Exercise aim >> In the listing below, find the line with "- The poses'", then repeat exactly every line from the top through that one.

────

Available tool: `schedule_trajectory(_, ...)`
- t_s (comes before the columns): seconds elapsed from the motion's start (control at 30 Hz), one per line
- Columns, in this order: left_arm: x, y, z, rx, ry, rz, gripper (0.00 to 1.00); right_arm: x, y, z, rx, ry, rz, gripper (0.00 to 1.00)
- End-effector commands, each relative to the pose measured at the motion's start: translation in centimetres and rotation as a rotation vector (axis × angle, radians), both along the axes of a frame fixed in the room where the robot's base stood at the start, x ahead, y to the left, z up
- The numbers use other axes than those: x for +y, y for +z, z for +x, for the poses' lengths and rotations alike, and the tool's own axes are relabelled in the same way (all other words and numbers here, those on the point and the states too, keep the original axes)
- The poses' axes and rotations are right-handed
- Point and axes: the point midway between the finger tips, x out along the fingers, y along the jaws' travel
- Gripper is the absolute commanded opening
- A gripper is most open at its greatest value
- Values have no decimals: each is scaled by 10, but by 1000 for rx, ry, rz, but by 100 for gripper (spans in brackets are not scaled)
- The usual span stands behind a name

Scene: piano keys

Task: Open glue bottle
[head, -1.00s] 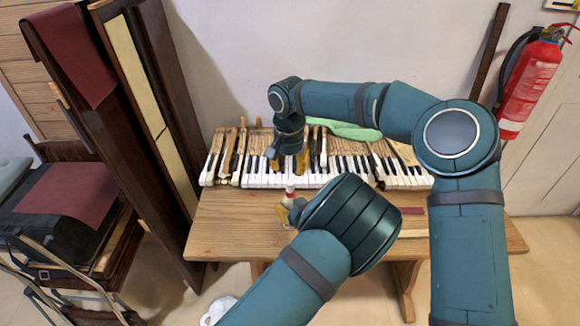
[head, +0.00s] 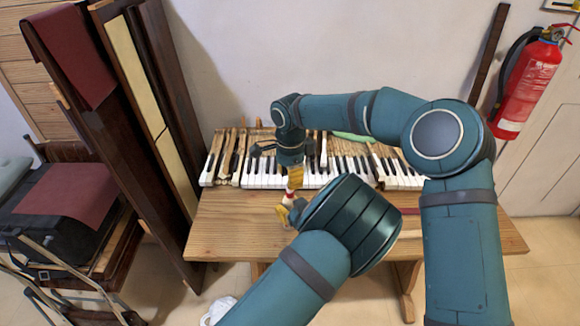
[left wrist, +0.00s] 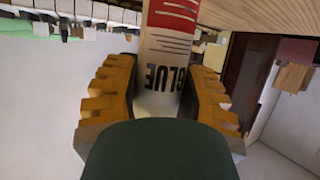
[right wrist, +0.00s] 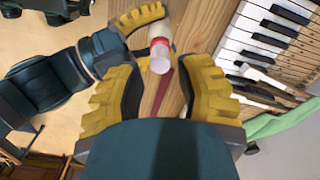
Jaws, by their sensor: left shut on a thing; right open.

────

Solution to this exercise >>
Available tool: `schedule_trajectory(_, ...)`
- t_s (comes before the columns): seconds elapsed from the motion's start (control at 30 Hz), one per line
- Columns, in this order: left_arm: x, y, z, rx, ry, rz, gripper (0.00 to 1.00); right_arm: x, y, z, rx, ry, rz, gripper (0.00 to 1.00)
- End-effector commands, each relative to the pose measured at the motion's start: translation in centimetres and rotation as a rotation vector (axis × angle, radians), both along the axes of a frame fixed in the room where the robot's base stood at the start, x ahead, y to the left, z up
- The numbers use other axes than those: x for +y, y for +z, z for +x, for the poses' lengths and rotations alike, and the tool's own axes are relabelled in the same way (all other words and numbers here, those on the point and the states too, keep the original axes)
- The poses' axes and rotations are right-handed

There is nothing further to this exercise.